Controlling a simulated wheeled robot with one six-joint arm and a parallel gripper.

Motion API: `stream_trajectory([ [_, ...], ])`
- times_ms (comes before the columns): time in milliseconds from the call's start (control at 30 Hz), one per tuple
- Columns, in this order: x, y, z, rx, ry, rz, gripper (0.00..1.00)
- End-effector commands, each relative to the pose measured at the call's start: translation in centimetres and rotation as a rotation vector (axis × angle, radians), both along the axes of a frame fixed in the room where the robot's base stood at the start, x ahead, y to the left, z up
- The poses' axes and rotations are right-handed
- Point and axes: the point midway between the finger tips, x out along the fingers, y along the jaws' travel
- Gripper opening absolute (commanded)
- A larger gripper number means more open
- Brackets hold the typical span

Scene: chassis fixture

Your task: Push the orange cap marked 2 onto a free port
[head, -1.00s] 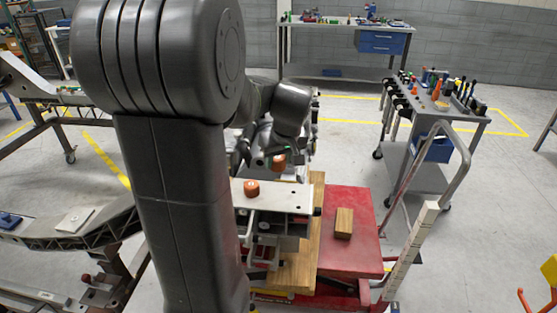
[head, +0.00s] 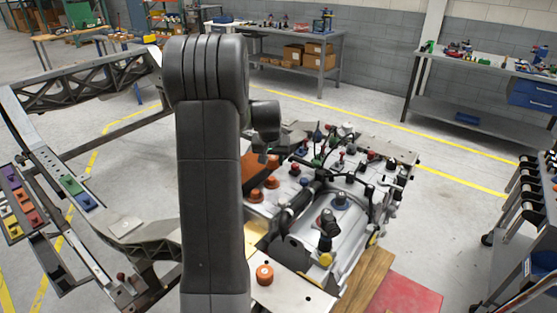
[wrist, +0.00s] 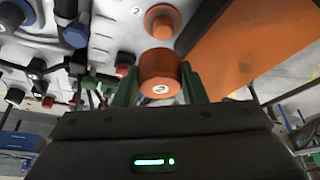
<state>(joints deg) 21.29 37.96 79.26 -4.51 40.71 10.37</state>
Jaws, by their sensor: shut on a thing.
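My gripper (wrist: 160,88) is shut on an orange cap (wrist: 160,72) marked 2, held between its green fingers in the wrist view. Just beyond it, an orange round fitting (wrist: 162,21) stands on the pale panel, beside a label reading 2 (wrist: 137,12). A gap in depth or contact between cap and fitting cannot be judged. Another orange cap (head: 264,274) sits upright on the plate (head: 285,293) in front.
The machine (head: 340,205) carries several dark, red and blue fittings and hoses close to my gripper. An orange panel (wrist: 245,60) lies to the right in the wrist view. A tool cart (head: 525,230) stands at the right. Open floor (head: 450,210) lies between.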

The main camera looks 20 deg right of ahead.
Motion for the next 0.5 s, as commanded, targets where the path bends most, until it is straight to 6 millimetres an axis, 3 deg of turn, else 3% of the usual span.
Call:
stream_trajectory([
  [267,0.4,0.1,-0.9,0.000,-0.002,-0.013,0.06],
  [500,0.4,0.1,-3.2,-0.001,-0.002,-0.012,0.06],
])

************

**CHALLENGE**
Write out the listing word for word, omitting the pictures it holds.

**REPLY**
Controlling a simulated wheeled robot with one six-joint arm and a parallel gripper.

Motion API: `stream_trajectory([ [_, ...], ])`
- times_ms (comes before the columns): time in milliseconds from the call's start (control at 30 Hz), one per tuple
- Columns, in this order: x, y, z, rx, ry, rz, gripper (0.00..1.00)
- End-effector commands, each relative to the pose measured at the call's start: translation in centimetres and rotation as a rotation vector (axis × angle, radians), both along the axes of a frame fixed in the room where the robot's base stood at the start, x ahead, y to the left, z up
- The poses' axes and rotations are right-handed
- Point and axes: the point midway between the finger tips, x out along the fingers, y along the jaws' travel
- Gripper opening absolute (commanded)
- A larger gripper number means more open
- Brackets hold the typical span

Scene: chassis fixture

Your task: Push the orange cap marked 2 onto a free port
[head, -1.00s] 
[head, +0.00s] 
[wrist, +0.00s] 
<state>(joints deg) 21.29 37.96 79.26 -4.51 40.71 10.37</state>
Jaws, by their sensor: shut on a thing.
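My gripper (wrist: 160,88) is shut on an orange cap (wrist: 160,72) marked 2, held between its green fingers in the wrist view. Just beyond it, an orange round fitting (wrist: 162,21) stands on the pale panel, beside a label reading 2 (wrist: 137,12). A gap in depth or contact between cap and fitting cannot be judged. Another orange cap (head: 264,274) sits upright on the plate (head: 285,293) in front.
The machine (head: 340,205) carries several dark, red and blue fittings and hoses close to my gripper. An orange panel (wrist: 245,60) lies to the right in the wrist view. A tool cart (head: 525,230) stands at the right. Open floor (head: 450,210) lies between.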

The main camera looks 20 deg right of ahead.
Motion for the next 0.5 s, as commanded, targets where the path bends most, until it is straight to 6 millimetres an axis, 3 deg of turn, else 3% of the usual span.
Call:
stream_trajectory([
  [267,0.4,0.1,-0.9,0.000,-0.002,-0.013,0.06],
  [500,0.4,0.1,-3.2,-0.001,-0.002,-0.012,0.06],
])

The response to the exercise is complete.